Anyhow she dropped us off before turning off to her ranch. The rain had eased but it was so cold, I was shivering standing by the side of the road. It took about half an hour and a driver going to Jackson had turned back to pick us up. Such a relief, I thought we may have to return to Dubois just to get out of this cold weather.

Tim is a local who works on a ranch in Jackson. And was returning to Jackson after visiting his parents in Cody. Hammer talked to him in the front while I tried to take photos of the landscape we were passing. The rain was heavy and it was hard to see. Approaching and then going over Togwotee Pass I was so grateful we were not outside. The snow levels increased, it was misted in and windy. It looked like winter up there.

Once we started to descend the Pass, the rain eased and the huge, snow covered Grand Teton range came into view. Even though the mountains were misted in, the shear rise of the range from a flat valley makes for heart stopping grand majesty. Even on this not so nice day, there were lots of photographers out capturing this magnificent landscape. The CDT trail unfortunately does not pass through the Grand Teton National Park. So we will have to be content with this view for now.

Tim dropped us off at the bus stop in Jackson. It was a fair way out of the old heart of Jackson. We had about 5 hours before our bus to Idaho Falls. It was lunchtime and Tim recommended a couple of good food places nearby. We went to the Picnic cafe. It had great coffee and probably the best breakfast burritos we’ve ever had. A nice quite spot in the cafe provided space to make some phone calls to book transport and accomodation ahead. It was cold and wet outside, so it was nice to sit in a warm place and enjoy the comforts of modern city life.

I can’t help but feel reluctant to head back out on trail. But at the same time I’m pulled towards it. I know that once this awful weather passes and summer arrives, it will all be fine. Our bus driver to Idaho Falls guarantees that the summertime switch will be flipped on June 20. We had an enjoyable but wet, bus trip to Idaho Falls. As we were the only passengers the driver was friendly and happy to talk about local points of interest. We arrived at 8.30 PM and the next bus to Butte was an hour later.

It arrived and passengers onboard were already settled for the 3 hour trip We got the last seats near the toilet, which thankfully was out of order. This does not mean that it did not stink. It was the coldest and smelliest 3 hour bus trip. Hammer chatted most of the way to Zachariah, another passenger who was sitting nearby. I was trying to take my mind elsewhere, with sporadic success.

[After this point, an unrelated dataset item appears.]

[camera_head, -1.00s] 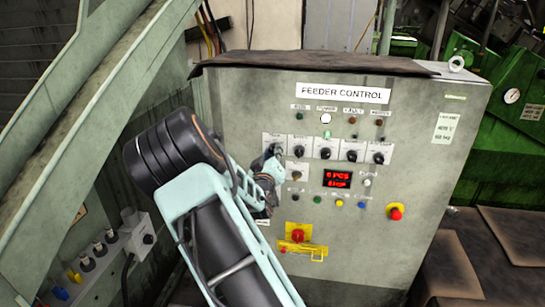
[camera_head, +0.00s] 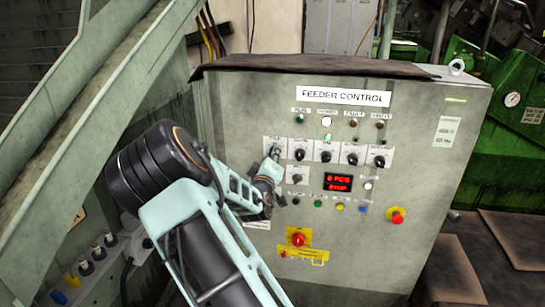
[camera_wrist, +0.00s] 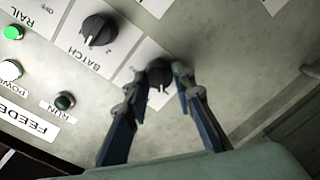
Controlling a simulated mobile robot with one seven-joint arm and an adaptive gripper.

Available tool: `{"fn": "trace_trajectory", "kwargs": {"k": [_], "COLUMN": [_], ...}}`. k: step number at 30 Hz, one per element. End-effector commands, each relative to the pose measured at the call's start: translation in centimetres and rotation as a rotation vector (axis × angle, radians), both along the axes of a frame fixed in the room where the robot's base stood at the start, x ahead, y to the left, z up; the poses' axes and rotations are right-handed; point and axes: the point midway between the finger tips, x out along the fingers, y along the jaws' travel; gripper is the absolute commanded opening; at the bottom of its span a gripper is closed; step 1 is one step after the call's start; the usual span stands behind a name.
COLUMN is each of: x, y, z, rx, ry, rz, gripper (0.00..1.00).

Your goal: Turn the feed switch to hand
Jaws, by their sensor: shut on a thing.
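The feeder control cabinet (camera_head: 375,230) fills the middle of the head view, with a row of several black rotary knobs. My gripper (camera_head: 273,156) is at the leftmost knob of that row. In the wrist view, my gripper (camera_wrist: 160,76) has one finger on each side of this black knob (camera_wrist: 160,73), shut on it. The knob's white pointer mark faces down in that view. Its label is hidden or too small to read, so I cannot confirm it is the feed switch. The neighbouring knob (camera_wrist: 98,29) is labelled BATCH.
Below the row are a smaller knob (camera_head: 297,179), a red display (camera_head: 338,182) and several coloured buttons. A red emergency button (camera_head: 298,239) on yellow and another red button (camera_head: 396,215) stick out lower down. A sloping grey beam (camera_head: 90,110) stands left of the cabinet.

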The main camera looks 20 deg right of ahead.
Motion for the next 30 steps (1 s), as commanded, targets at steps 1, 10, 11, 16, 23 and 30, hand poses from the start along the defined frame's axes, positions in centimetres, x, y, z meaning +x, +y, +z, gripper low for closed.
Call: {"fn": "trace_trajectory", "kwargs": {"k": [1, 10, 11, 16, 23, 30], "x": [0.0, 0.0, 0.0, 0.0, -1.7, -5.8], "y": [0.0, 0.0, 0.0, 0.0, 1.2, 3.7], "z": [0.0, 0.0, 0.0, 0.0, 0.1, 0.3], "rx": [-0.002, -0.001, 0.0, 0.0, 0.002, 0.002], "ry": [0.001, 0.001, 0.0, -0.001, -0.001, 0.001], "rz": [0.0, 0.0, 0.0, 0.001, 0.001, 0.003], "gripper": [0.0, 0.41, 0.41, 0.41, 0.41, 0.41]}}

We arrived to a very chilly Butte just after 1am. It’s a bigger town then we expected. The town lights spread out a long way. As I was already cold, hitting the outside chill just increased my shivering. Hammer was in shorts and did not feel the cold so badly. We had a half-hour walk to our hotel in the old part of town. Our shivering bodies and frozen feet were welcomed to a warm reception room at the motel and by 2am we were tucked up in a comfortable bed.

Still rolling with the unexpected adventure, but my resolve to continue is being tested. We are both looking forward to being able to just hike. We have completed around 900 miles and we have about 1,800 miles left to go with two flips southbound before finishing in Chama, New Mexico. Roll on summertime.